Fitness professionals are uniquely positioned to be influencers of lifestyle change. By integrating sound, scientific health education efforts into our programming practices, we can elevate the quality of care that clients receive. This is not just about physical and nutritional health—it’s about lifestyle renovation and balance. Behavior change is the avenue that allows clients to achieve that balance.

Decades of research have provided crucial clues to the forces that influence our ability to change behaviors. This article reviews the conclusions of current research to help you guide your clients toward habits that make healthy change a vital part of their lives.

Early Theories on Behavior Change

Behavior modification theories have been exhaustively studied for over a century. In the 1920s, Ivan Pavlov’s studies of dog behavior helped American psychologist John B. Watson understand the complexities of human behavior. In the 1950s, B.F. Skinner explored operant conditioning and ways in which behavior is connected to rewards and punishment. In the 1980s, Albert Bandura published his “social learning theory” (ACE 2013).

These studies produced models or frameworks des­cribing forces that influence human behavior. Popular models include the Health Belief Model, the Theory of Planned Behavior, the Theory of Reasoned Action, the Inte­grated Behavioral Model and
the Transtheoretical Model (see the sidebar “The Trans­theoretical Model of Behavior Change”) (Glanz, Rimer & Viswanath 2015). Research also supports the effectiveness of strategies such as motivational interviewing and cognitive behavioral coaching.
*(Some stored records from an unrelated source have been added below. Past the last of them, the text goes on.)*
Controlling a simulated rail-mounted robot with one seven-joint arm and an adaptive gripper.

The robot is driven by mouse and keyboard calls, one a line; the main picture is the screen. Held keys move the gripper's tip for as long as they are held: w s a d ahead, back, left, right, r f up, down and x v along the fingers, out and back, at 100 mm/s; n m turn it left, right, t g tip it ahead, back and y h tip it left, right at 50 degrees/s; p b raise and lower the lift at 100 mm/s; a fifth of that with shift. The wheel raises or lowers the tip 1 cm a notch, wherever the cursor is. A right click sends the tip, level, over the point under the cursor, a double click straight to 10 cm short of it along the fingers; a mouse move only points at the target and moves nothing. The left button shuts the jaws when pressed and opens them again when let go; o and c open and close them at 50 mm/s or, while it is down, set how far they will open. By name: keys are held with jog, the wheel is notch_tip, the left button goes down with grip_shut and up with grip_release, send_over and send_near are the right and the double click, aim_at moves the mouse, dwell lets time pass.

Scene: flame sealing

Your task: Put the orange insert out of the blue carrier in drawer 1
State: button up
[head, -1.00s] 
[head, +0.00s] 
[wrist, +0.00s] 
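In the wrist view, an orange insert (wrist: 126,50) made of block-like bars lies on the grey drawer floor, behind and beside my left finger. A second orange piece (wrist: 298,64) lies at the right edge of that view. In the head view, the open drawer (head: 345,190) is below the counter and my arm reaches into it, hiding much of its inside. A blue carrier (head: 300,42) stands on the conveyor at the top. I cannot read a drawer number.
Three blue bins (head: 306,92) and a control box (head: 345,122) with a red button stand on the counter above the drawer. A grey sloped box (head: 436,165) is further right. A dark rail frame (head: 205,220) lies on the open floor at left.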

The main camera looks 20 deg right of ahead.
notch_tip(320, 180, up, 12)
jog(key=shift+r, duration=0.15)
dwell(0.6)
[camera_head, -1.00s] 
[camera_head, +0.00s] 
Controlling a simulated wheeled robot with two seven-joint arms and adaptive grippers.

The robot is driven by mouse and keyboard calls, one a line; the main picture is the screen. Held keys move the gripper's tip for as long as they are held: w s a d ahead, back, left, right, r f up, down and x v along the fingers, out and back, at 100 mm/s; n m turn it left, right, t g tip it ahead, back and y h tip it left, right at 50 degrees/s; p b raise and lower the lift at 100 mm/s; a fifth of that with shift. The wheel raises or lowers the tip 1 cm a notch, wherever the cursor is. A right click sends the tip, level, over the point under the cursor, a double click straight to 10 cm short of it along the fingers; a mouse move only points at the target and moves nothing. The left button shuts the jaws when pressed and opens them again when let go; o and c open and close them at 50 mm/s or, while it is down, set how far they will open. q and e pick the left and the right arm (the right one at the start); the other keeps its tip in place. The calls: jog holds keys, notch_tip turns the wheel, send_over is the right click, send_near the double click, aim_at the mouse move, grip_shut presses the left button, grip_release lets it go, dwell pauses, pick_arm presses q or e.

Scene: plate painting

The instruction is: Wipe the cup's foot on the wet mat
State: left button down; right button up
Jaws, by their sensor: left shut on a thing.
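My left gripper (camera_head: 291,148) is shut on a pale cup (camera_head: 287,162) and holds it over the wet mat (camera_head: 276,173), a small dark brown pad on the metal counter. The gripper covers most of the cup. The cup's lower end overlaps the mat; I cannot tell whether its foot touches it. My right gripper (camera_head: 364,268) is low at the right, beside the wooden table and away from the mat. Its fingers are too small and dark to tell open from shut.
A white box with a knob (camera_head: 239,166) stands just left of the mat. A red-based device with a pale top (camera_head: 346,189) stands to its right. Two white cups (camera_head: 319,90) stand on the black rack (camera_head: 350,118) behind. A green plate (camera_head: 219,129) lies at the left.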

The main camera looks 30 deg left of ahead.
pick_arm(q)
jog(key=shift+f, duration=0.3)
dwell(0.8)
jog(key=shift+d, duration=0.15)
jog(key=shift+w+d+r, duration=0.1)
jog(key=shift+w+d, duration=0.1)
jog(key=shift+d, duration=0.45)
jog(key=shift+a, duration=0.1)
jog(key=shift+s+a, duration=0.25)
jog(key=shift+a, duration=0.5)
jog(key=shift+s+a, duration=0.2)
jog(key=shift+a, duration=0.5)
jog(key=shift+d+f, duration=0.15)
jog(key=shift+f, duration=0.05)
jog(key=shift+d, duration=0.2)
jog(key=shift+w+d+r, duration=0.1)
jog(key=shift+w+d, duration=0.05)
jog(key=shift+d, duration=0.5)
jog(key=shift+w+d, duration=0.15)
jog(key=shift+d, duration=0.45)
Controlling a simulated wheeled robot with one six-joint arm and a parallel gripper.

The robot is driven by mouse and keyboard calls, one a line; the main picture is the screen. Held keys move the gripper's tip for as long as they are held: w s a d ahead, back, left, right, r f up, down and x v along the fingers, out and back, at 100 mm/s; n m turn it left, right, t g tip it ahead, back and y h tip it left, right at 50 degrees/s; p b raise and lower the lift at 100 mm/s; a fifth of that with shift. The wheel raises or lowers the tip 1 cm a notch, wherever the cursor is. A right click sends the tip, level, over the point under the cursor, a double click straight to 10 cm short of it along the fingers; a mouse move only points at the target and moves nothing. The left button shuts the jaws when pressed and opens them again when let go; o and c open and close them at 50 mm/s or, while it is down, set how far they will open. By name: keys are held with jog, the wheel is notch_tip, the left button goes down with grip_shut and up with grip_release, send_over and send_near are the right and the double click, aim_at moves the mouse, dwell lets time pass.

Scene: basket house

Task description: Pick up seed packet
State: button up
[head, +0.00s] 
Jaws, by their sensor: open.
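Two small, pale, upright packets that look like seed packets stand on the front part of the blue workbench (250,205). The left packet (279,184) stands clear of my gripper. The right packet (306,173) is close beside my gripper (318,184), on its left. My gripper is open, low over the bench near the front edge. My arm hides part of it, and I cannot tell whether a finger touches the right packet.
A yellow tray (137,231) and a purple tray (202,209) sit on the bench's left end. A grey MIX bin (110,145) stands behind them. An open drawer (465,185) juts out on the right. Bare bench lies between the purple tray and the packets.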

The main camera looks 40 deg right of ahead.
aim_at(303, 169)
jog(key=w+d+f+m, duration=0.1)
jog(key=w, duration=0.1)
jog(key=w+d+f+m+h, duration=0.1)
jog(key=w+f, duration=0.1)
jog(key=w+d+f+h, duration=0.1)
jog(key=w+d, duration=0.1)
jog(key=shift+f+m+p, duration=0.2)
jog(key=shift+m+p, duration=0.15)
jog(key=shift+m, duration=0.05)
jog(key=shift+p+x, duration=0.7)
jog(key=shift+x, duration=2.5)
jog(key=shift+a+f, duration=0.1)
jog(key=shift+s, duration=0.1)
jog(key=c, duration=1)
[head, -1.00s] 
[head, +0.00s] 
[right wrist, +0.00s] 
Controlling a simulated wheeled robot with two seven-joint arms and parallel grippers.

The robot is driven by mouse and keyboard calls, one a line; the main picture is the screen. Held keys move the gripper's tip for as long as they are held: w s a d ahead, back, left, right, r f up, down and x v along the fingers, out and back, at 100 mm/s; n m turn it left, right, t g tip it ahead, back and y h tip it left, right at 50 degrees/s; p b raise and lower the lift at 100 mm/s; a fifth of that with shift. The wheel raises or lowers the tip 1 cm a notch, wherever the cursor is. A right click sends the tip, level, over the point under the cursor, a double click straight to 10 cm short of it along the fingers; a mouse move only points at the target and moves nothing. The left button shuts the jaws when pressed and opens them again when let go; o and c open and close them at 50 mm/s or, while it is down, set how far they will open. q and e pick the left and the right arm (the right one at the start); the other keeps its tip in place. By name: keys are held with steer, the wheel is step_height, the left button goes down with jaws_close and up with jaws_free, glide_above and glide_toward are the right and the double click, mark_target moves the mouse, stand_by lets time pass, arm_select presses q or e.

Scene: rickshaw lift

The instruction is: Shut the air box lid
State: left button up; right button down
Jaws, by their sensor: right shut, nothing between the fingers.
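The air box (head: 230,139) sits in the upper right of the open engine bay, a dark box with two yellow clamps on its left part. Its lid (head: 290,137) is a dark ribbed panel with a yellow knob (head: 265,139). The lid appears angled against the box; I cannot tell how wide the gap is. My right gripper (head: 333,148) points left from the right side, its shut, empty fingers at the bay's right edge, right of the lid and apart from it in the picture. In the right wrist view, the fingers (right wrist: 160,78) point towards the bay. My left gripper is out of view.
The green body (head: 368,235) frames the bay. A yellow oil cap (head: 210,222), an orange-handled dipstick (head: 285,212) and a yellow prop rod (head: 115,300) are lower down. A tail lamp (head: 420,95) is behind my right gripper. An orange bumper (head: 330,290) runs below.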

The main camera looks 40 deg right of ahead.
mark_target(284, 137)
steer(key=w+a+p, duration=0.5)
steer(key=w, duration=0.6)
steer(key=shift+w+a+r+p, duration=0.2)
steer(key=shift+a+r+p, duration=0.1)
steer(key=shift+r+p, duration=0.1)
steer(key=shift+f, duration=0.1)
Behavior change psychology has immense value to personal trainers and other fitness pros. “I think that behavior change strategies have long been a piece of the training for fitness professionals. The widespread recognition of the importance of fitness professionals developing competence in behavior change strategies has been more recent,” says Natalie Digate Muth, MD, MPH, RDN, FAAP.

Margaret Moore, founder and CEO of Wellcoaches® Corporation, notes a few of the most pivotal research findings that apply to the fitness industry:

  • Only 20% of people are prepared to change health behaviors. Fitness programs target these change-ready people.
  • Improving readiness to change requires a lot of cognitive work to inspire autonomous motivation and build confidence.
  • Positive emotions and psychological resources are precursors to change that develop resilience and help to keep the focus on learning and growth rather than success—which can easily slip into failure.

Review of Current Literature

The following studies offer unique insights that challenge the fitness industry to think higher, wider and deeper about coaching clients through a mental metamorphosis. The concepts will seem familiar if you’re already up to speed on the Transtheoretical Model (TTM), motivational interviewing and self-determination theory.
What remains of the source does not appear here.